I am an Executive Assistant. I have over 20 years' experience, a degree and am part way through my MBA. I started a new job 3 months ago. The girl who did the job before me (Claire) was here for a couple of years. There was somebody here between her leaving and me starting, but it did not work out. She gave her a 2 week verbal handover. Obviously, she couldn't then do the same for me as she had started her new job. Fair enough. So, I started with no handover which was difficult, but I have managed.

However, my boss refuses to accept that Claire has left. Whenever I do something new, he insists that I check with Claire to see how she would have done it. He complains about things nonstop, for instance he says the coffee is horrible. He keeps asking me which brand it is, as it is obviously not the one Claire used. In fact, it is. And made to Claire's exact instructions.

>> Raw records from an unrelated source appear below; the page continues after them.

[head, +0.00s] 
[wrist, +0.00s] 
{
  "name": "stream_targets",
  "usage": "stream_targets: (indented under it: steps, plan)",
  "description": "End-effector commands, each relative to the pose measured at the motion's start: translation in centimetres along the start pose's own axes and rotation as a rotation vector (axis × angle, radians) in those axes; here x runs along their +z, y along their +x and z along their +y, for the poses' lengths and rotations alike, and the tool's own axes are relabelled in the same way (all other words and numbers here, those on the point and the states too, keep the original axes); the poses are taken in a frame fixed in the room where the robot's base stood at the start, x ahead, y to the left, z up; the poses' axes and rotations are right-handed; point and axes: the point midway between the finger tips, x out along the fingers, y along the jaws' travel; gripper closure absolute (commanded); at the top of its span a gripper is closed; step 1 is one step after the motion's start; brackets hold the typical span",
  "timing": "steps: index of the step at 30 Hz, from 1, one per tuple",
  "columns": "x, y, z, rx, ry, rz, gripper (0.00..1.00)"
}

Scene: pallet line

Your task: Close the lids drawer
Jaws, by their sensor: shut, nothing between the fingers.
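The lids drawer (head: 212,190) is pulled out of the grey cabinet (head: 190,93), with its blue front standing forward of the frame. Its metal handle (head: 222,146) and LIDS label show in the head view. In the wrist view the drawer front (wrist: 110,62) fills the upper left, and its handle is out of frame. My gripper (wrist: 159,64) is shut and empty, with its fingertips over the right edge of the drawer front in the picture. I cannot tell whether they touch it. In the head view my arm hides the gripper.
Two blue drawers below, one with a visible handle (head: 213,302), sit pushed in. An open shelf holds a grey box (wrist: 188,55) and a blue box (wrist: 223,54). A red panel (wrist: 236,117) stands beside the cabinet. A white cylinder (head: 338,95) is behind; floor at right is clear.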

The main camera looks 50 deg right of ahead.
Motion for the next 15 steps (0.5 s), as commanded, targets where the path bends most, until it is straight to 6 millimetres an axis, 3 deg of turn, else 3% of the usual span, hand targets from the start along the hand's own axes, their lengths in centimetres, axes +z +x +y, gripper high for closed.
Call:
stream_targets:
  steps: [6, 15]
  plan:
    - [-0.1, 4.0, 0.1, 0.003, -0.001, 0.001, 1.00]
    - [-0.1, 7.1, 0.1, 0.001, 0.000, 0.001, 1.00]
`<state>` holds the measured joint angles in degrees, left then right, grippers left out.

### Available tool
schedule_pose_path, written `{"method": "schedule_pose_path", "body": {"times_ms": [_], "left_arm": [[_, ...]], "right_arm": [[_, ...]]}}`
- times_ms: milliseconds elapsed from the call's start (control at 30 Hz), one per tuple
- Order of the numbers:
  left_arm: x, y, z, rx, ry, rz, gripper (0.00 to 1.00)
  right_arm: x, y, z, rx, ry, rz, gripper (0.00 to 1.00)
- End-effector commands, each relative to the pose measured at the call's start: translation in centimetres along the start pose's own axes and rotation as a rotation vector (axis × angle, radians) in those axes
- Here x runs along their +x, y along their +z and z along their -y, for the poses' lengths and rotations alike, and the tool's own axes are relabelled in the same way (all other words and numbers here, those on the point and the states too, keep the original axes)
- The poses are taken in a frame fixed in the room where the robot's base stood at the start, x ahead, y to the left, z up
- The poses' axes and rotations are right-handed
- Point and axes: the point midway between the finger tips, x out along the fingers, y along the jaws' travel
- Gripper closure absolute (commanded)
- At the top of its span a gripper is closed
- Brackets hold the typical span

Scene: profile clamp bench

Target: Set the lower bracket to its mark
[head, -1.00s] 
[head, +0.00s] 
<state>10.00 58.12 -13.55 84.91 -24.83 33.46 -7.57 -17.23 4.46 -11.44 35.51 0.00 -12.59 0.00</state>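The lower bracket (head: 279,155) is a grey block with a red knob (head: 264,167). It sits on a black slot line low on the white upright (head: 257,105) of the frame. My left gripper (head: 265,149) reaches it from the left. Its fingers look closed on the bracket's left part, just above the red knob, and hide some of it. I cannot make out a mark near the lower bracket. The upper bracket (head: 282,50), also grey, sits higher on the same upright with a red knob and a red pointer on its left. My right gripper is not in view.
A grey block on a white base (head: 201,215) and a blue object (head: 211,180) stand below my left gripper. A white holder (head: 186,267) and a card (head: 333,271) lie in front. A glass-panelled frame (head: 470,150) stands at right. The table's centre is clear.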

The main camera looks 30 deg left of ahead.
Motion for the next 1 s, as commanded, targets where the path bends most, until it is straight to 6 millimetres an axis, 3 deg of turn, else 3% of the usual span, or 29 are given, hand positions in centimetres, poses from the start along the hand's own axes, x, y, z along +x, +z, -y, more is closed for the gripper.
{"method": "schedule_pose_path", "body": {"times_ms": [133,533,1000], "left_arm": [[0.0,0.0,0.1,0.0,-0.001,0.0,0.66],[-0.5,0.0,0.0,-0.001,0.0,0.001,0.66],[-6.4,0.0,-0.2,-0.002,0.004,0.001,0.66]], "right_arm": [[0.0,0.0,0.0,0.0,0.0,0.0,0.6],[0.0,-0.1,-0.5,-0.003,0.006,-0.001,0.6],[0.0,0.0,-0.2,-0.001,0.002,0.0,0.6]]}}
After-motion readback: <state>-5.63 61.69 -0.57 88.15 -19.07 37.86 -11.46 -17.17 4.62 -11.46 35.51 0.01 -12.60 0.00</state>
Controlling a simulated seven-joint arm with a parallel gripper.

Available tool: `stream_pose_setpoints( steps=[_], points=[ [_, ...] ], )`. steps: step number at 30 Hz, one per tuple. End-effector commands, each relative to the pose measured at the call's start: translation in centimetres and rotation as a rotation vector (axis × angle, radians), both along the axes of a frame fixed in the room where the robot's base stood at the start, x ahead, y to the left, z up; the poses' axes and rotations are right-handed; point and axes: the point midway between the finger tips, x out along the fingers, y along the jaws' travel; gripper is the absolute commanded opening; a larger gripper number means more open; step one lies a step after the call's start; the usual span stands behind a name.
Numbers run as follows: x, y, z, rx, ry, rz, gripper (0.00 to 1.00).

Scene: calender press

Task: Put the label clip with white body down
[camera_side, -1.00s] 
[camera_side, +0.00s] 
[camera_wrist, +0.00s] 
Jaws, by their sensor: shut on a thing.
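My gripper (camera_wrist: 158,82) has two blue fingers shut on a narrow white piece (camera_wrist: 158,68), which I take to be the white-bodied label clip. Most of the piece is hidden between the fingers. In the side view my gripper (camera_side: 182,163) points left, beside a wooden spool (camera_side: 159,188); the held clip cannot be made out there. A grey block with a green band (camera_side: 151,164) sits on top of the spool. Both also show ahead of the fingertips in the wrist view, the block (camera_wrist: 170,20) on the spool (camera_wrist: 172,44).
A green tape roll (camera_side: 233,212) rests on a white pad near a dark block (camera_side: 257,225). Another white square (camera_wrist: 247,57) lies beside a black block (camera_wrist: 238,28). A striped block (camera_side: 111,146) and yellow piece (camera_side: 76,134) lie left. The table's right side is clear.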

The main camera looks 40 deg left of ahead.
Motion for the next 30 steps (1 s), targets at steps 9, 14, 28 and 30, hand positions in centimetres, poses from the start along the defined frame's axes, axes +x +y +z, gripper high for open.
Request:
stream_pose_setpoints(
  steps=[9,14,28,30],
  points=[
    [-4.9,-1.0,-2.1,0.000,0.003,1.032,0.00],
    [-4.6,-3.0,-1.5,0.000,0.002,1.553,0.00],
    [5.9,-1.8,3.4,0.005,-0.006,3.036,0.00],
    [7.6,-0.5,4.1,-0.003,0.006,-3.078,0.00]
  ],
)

Whenever I attempt a new piece of work, he says "oh, Claire had this fantastic spreadsheet that did all that, it was amazing. What I find, however, is that they are invariably half-arsed attempts at analysis that are never finished and only understood by Claire. So, he insists that - rather than me starting the work afresh - we get Claire in to explain it. I am sick of Claire coming in to the office to 'explain' things to me that I have been doing for 20 fucking years.

He doesn't trust me to do anything. He speaks to me like I am 5 years old. When I say, "actually, I know how to do this. I have been doing for years..." for instance, he'll say, "will you just let me finish". Then carry on explaining. It's ridiculous.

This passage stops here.